You also want to make sure you’ve qualified this guest-blogging opportunity on the social side. What kind of engagement does the blog get? What does its community look like? What is its reach?

Looking at both Jeff Bullas’s posts, and especially at his guest authors’ posts, you can see that there’s quite a bit of engagement. Not only do they get shared, but they even elicit comments:


Another way to look for engagement is to search for the URL of the guest blog post in Twitter. This will allow you to investigate the people who have actually tweeted this guest blogger’s post:

Chances are many of the same people who read and tweet these posts are the same ones that may read or share mine (if I were given the opportunity, of course). Based on who is tweeting these posts, I can determine whether that audience is a match for the persona I’ve defined.

[5] Check yes or no

Once you’ve worked through each of the steps above, you’re probably ready to make a decision about the guest-blogging opportunity that’s in front of you. But before you check “yes” or “no” (and ask for the opportunity), I’d highly recommend asking yourself one final question:

Is this guest blogging opportunity a culture and value fit for your business?
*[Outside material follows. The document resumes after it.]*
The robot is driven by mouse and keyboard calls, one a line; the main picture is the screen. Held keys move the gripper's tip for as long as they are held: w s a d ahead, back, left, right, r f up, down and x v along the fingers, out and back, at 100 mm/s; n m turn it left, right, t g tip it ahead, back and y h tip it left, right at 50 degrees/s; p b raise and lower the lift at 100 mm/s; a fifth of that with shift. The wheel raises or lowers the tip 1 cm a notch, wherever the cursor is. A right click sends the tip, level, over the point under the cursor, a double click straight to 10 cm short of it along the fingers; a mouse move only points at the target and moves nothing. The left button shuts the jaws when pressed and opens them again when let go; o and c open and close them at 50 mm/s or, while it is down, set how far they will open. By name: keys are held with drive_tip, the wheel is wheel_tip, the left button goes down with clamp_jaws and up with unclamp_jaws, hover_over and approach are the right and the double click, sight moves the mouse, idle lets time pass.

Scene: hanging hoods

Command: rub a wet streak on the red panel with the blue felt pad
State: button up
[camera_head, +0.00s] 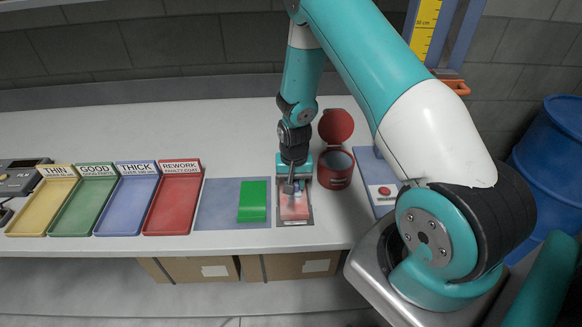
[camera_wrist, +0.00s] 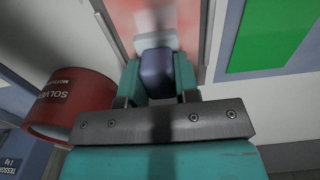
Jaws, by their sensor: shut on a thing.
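My gripper (camera_head: 290,188) points down over the red panel (camera_head: 294,209), which lies in a grey frame near the front of the bench. In the wrist view my gripper (camera_wrist: 158,82) is shut on the blue felt pad (camera_wrist: 157,68), a dark blue block with a pale strip at its far end. The red panel (camera_wrist: 192,18) shows beyond the pad with a pale pinkish, cloudy patch on it; I cannot tell wet from glare. The pad is at or just above the panel; contact is hidden. The pad and gripper cover part of the panel.
A red solvent can (camera_head: 335,170), lid open, stands close right of my gripper. A green panel (camera_head: 252,202) lies on a blue-grey mat to the left. Beyond are the red rework tray (camera_head: 172,210) and other coloured trays. A red button (camera_head: 384,191) is to the right.

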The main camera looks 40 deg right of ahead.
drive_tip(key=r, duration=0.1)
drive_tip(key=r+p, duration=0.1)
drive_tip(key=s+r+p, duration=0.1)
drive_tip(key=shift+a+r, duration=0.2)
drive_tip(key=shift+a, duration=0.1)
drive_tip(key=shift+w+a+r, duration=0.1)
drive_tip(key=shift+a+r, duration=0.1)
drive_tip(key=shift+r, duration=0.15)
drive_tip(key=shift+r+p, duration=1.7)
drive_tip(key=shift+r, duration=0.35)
Ultimately, if your guest blogging is a success, you will attract customers from this blog to your website and blog. So, most importantly, you’ve got to make sure the people who are part of this community are in alignment with your brand.
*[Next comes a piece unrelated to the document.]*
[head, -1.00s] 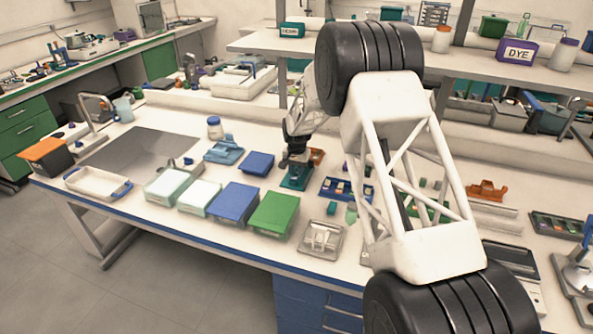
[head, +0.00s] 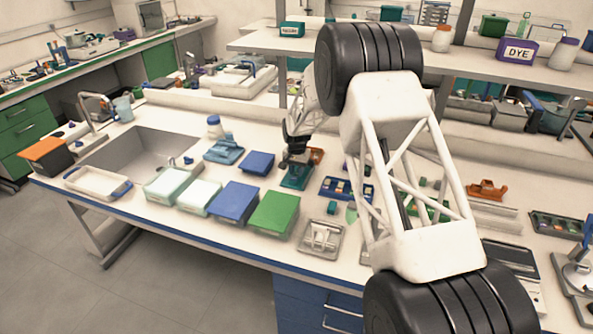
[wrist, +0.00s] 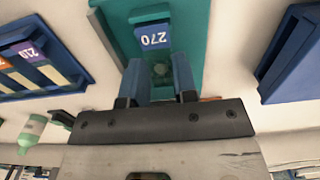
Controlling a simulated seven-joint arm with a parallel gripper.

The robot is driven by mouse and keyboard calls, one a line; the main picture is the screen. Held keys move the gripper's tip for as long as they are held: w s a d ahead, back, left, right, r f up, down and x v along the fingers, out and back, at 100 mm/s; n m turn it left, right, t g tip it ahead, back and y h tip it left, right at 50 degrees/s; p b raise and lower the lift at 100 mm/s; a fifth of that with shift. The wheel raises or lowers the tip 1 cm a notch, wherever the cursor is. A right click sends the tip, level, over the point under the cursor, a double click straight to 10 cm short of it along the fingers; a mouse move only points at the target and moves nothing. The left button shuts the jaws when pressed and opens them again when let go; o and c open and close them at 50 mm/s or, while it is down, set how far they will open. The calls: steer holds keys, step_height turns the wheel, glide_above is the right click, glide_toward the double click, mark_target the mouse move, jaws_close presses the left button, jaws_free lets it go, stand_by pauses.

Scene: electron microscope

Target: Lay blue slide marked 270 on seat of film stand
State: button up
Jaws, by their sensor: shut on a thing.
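The blue slide marked 270 (wrist: 154,37) is held by my gripper (wrist: 158,64), whose two blue fingers are closed on it in the wrist view. Its numbered end points away from the gripper. The slide is over the teal film stand (wrist: 201,30); I cannot tell whether it touches the seat. In the head view the film stand (head: 297,182) is on the bench directly below my gripper (head: 294,164). There the gripper hides the slide and part of the stand.
A blue slide tray (wrist: 73,73) with several slides, one marked 210, lies beside the stand. A blue box (head: 257,162) is on the stand's other side. A green-lidded box (head: 274,213) and a small metal tray (head: 321,239) are nearer the front edge.

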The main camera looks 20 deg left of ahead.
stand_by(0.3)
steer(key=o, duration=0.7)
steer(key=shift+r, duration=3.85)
Go read the entries on the blog. Is the content of good quality? Do the posts resonate with your philosophies? Are the other contributors to this blog reputable? Would you hang out with them? If you were to guest on this blog, would it speak well of your brand?
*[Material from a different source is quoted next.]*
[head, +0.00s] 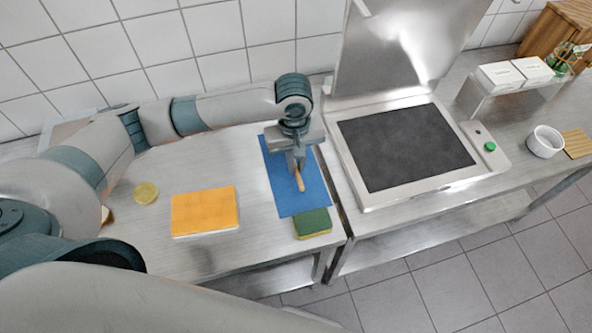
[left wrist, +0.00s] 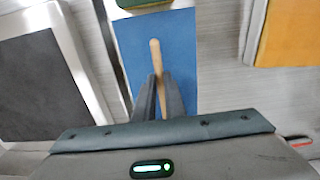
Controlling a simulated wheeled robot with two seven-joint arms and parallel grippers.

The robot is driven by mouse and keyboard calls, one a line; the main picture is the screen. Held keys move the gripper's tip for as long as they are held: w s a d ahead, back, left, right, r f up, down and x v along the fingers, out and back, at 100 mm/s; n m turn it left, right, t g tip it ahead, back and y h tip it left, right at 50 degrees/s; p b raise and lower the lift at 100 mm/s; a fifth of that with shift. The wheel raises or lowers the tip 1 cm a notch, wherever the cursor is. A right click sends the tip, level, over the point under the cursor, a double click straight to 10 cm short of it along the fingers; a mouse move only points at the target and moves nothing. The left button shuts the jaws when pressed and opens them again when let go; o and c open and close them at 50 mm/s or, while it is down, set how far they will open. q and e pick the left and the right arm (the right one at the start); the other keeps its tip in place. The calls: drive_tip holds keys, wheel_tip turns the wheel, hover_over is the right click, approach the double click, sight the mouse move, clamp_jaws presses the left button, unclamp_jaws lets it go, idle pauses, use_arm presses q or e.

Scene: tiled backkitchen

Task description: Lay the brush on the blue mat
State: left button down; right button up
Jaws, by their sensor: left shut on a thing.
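The brush (head: 299,181) shows as a thin wooden handle; the rest of it is hidden by my gripper. My left gripper (head: 297,164) is shut on the brush over the blue mat (head: 287,200). In the left wrist view the brush (left wrist: 155,58) sticks out between the fingers (left wrist: 158,98), with the blue mat (left wrist: 183,50) behind it. I cannot tell whether the brush touches the mat. My right gripper is not in view.
A green and yellow sponge (head: 313,223) lies at the mat's near edge. A dark-topped appliance (head: 405,148) with a raised metal lid (head: 395,50) stands right of the mat.

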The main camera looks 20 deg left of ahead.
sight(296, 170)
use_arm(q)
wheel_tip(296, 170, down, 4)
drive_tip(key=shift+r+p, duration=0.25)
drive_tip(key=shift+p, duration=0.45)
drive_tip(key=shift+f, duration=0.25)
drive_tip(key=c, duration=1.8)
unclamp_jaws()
 Are you going to want any of their readers as your customers? Would you spend time with their community?

Just some important things to think about before you spend a whole lot of time on guest blogging. Make sure it’s a match for your business.

Time well spent

Guest blogging is a really powerful way to connect with people, build relationships, and find qualified leads for your business. If you take the time to strategically seek and qualify the right opportunities, it will be time well spent.